### EXERCISE OBJECTIVE:
Among the lines of data below, reproduce only those from the one with "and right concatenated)" through the one with "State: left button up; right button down", exactly as they stand, both ends included.

>> Start ROWS

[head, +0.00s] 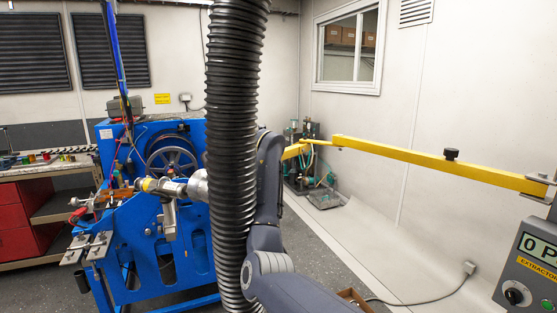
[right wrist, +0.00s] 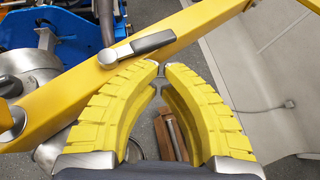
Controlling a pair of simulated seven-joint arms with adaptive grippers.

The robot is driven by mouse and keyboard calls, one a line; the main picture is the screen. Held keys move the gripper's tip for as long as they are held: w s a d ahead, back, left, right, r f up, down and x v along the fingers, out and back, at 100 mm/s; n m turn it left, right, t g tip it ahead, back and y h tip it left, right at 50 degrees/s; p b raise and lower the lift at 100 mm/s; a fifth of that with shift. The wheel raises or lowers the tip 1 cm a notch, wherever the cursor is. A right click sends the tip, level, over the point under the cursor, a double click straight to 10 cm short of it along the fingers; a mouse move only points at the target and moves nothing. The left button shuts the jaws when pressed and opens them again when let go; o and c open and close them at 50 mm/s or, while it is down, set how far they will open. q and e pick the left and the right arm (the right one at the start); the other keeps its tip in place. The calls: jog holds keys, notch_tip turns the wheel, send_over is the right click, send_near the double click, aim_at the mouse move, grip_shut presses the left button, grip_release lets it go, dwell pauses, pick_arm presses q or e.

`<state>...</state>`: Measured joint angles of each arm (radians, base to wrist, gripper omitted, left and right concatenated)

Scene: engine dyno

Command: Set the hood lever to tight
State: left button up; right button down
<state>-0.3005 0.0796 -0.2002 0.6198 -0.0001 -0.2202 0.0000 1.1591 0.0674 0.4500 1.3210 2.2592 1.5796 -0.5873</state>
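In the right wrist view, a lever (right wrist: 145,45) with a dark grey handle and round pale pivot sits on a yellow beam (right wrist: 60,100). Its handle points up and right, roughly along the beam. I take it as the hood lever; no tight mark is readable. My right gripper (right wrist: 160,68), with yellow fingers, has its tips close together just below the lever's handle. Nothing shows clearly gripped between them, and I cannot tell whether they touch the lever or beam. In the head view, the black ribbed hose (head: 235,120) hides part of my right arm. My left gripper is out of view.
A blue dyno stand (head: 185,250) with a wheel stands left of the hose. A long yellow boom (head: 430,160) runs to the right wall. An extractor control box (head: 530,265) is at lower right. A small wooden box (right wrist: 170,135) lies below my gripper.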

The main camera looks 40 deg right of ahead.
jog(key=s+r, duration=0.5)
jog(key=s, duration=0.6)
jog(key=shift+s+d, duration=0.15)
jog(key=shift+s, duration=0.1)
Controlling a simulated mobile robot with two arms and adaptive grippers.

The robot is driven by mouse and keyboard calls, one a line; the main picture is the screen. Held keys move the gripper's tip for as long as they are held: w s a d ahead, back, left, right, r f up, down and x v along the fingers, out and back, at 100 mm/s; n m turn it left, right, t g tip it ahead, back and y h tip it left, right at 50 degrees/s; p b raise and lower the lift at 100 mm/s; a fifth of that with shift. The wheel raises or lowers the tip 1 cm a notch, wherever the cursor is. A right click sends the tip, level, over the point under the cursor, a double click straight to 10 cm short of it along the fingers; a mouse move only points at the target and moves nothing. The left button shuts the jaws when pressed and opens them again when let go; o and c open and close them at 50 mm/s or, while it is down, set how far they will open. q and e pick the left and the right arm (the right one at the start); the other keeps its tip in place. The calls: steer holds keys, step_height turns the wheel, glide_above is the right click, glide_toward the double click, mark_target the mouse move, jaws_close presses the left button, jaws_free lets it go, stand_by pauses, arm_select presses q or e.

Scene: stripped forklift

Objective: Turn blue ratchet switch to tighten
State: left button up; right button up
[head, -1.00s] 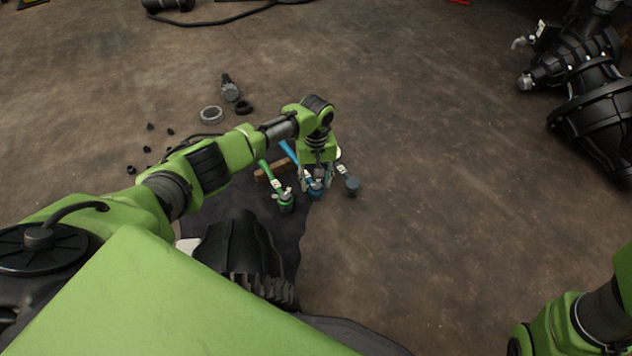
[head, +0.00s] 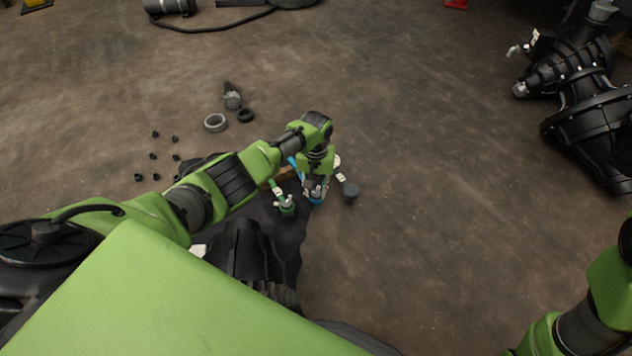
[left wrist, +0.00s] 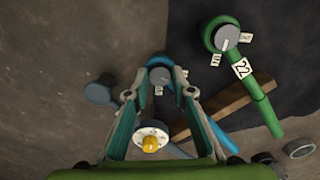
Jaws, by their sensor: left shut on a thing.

>> End ROWS

### FINISHED EXERCISE:
`<state>...</state>`: Measured joint angles of each arm (radians, base to wrist, gripper omitted, left and right concatenated)

Scene: engine dyno

Command: Set the hood lever to tight
State: left button up; right button down

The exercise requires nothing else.